O cinema dos irmãos Joel e Ethan Coen se
destaca pelo nonsense, ironia e, principalmente, pelo humor negro da melhor qualidade (e profundidade). Eles conseguem falar de qualquer
assunto e com uma perspicácia rara..., como, por exemplo, em sua mais recente obra:
Ave, César! Aqui a velha Hollywood
dos anos 1950 serve como plataforma (mero detalhe!) para se discutir comunismo, religião e capitalismo de forma tão ferina que os ativistas políticos e os praticantes
religiosos podem até emburrar com a colocação do assunto, mas (radicalmente!)
morrendo de rir de suas idiossincrasias e ou idiotices.

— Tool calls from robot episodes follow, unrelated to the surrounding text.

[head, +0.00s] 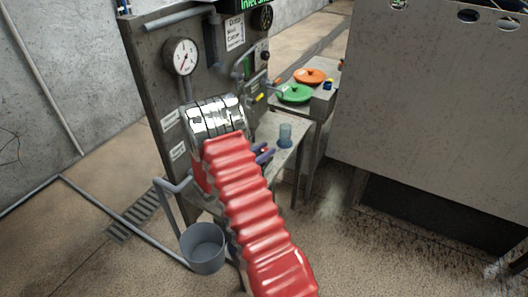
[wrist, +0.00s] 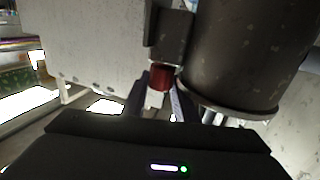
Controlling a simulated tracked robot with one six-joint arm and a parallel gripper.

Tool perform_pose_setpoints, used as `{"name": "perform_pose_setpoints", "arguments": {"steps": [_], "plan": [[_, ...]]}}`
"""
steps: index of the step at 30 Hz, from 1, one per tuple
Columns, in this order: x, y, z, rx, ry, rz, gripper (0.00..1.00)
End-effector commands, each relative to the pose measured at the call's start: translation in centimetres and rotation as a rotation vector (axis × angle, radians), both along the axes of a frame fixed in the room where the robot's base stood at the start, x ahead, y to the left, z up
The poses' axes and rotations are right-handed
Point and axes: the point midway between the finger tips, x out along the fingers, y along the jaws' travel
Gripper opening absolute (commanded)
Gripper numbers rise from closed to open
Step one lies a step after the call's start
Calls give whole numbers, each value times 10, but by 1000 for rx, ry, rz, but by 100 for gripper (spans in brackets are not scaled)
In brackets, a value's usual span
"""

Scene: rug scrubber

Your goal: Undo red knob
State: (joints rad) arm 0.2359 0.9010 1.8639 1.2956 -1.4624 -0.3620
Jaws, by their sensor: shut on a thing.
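In the wrist view, the red knob (wrist: 160,78) is a small dark red cylinder under a dark square block (wrist: 171,40). My gripper (wrist: 159,98) has its two bluish fingers, one on each side of the knob, and is shut on it. A pale piece shows just below the knob, between the fingers. In the head view, my red-sleeved arm reaches up toward the grey panel (head: 155,75) and hides the knob.
In the wrist view, a large dark cylinder (wrist: 245,50) stands close on the right, and a pale panel (wrist: 95,45) on the left. In the head view, a gauge (head: 181,57) is on the panel, a grey bucket (head: 204,248) below, and a large metal cabinet (head: 430,100) right.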

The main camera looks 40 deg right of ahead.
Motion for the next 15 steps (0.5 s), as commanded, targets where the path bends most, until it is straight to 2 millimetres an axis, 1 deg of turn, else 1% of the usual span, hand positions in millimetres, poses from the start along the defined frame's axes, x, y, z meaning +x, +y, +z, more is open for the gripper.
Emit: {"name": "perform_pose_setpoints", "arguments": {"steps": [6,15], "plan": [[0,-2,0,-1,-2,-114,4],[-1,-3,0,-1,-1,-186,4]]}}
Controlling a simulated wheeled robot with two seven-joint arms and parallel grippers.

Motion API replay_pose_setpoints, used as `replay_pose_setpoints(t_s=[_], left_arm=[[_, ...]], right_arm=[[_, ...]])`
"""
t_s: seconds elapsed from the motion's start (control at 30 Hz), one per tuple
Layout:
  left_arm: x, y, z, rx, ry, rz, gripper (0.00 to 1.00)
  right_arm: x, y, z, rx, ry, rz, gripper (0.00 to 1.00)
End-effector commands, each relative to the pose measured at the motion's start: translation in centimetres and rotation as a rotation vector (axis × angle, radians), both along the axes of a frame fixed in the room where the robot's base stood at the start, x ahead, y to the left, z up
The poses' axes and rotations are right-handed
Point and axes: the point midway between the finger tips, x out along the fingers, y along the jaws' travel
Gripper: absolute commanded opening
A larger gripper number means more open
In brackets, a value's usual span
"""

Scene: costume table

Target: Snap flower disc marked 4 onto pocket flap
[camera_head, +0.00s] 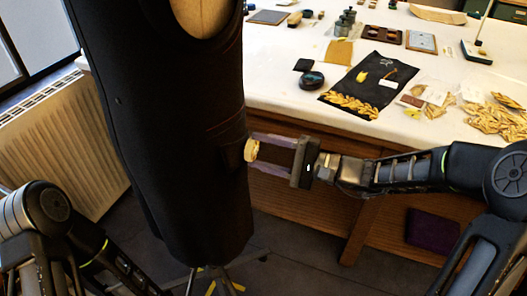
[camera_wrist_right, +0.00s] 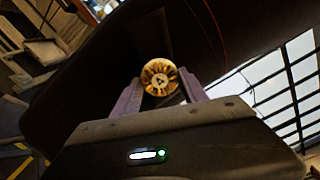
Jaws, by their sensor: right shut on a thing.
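The flower disc (camera_wrist_right: 160,77) is a round, gold piece with petal shapes and a dark mark at its centre that looks like a 4. In the right wrist view it sits between the fingertips of my right gripper (camera_wrist_right: 160,90), which is shut on it. In the head view the disc (camera_head: 251,151) is at the right side of the dark garment (camera_head: 175,120) on the stand, by the pocket flap (camera_head: 234,154). I cannot tell whether the disc touches the flap. My left arm shows at the lower left, but its gripper is out of view.
The white-topped table (camera_head: 290,85) behind holds a black cloth (camera_head: 372,85) with gold leaves, a dark round tin (camera_head: 311,80) and several small items. A radiator (camera_head: 65,140) stands at the left. The garment stand's feet (camera_head: 215,280) are on the floor.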

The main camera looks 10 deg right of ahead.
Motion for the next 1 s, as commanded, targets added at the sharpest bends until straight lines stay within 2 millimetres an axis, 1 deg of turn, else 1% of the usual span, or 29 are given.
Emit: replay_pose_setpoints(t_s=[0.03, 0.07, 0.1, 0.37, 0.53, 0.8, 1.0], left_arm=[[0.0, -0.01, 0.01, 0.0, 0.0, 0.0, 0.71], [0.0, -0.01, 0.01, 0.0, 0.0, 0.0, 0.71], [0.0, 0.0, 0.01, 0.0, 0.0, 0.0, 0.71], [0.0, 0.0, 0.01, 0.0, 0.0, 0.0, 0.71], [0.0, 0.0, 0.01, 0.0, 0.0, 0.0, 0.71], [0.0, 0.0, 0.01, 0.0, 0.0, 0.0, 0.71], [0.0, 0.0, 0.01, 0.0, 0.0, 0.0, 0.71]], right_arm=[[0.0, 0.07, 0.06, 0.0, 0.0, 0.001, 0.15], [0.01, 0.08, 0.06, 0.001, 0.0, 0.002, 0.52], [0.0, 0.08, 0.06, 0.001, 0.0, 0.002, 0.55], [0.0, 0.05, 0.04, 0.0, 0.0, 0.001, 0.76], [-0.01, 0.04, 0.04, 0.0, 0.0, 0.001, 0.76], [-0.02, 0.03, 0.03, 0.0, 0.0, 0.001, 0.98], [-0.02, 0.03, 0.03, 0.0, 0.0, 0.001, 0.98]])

Ave, César! (Hail, Caesar!, 2016), escrito
e dirigido por Joel Coen e Ethan Coen, é um filme na medida para
quem aprecia um bom (e raro!) cinema com conteúdo
crítico e muito bom humor. A narrativa acompanha alguma horas
(literalmente) cruciais na vida de Eddie
Mannix (Josh Brolin), produtor
executivo da Capitol Pictures, às
voltas com prazos, orçamentos e
contratações; sequestro de sua maior estrela, Baird Whitlock (George Clooney),
em meio às filmagens do épico Ave, César!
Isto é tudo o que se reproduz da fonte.